Return all lines from the listing below in which the string "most" occurs.

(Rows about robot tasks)
[BEGIN]
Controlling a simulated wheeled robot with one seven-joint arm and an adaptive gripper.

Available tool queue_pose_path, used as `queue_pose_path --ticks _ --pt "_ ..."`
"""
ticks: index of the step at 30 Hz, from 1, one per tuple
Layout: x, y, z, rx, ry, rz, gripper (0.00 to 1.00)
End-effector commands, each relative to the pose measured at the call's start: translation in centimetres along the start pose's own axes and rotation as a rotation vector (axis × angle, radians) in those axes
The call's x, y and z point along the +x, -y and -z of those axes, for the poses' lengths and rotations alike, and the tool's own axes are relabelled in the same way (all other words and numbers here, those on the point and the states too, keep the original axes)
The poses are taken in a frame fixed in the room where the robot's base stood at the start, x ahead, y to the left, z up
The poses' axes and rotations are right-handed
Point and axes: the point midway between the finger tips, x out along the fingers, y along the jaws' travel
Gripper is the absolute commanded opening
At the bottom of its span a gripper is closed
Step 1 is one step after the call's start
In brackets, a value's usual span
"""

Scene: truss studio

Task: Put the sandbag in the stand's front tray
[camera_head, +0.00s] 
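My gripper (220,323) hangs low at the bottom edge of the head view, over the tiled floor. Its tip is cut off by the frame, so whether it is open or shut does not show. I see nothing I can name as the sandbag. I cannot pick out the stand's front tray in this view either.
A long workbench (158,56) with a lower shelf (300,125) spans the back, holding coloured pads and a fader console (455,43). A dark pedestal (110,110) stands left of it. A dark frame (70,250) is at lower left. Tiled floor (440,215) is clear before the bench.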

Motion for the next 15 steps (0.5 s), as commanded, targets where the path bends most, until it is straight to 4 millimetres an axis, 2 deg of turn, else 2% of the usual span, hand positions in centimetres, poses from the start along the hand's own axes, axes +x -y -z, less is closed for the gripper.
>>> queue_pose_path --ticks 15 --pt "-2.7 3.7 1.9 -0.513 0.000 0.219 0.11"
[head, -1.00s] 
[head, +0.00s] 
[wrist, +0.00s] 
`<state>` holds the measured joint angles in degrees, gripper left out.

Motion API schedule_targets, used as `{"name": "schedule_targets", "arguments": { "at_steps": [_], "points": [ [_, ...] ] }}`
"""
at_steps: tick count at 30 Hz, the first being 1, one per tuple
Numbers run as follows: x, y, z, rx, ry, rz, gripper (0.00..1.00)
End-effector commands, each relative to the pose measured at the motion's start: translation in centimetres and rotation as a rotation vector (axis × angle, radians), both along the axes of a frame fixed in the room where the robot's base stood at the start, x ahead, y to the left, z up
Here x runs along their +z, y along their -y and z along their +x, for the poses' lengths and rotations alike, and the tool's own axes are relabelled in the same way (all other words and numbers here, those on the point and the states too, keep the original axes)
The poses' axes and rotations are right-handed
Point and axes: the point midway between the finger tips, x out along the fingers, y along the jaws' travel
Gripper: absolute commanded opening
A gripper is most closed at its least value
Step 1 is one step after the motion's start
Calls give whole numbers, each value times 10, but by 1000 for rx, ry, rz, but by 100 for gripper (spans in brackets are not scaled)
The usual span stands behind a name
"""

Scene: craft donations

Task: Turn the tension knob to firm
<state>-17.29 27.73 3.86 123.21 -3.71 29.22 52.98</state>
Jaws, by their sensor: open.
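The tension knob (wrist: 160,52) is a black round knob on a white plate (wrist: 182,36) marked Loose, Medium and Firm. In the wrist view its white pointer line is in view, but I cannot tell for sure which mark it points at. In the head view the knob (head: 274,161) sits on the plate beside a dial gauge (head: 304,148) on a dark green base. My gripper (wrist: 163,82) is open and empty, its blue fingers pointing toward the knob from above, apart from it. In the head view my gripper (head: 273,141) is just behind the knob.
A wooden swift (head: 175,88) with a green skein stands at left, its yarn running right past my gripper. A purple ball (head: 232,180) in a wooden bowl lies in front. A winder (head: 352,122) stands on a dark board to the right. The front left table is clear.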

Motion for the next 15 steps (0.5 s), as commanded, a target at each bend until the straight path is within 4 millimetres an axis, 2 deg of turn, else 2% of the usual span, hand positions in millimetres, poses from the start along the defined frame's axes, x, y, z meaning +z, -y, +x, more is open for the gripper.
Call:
[END]
**Task answer:**
Motion for the next 15 steps (0.5 s), as commanded, targets where the path bends most, until it is straight to 4 millimetres an axis, 2 deg of turn, else 2% of the usual span, hand positions in centimetres, poses from the start along the hand's own axes, axes +x -y -z, less is closed for the gripper.
A gripper is most closed at its least value

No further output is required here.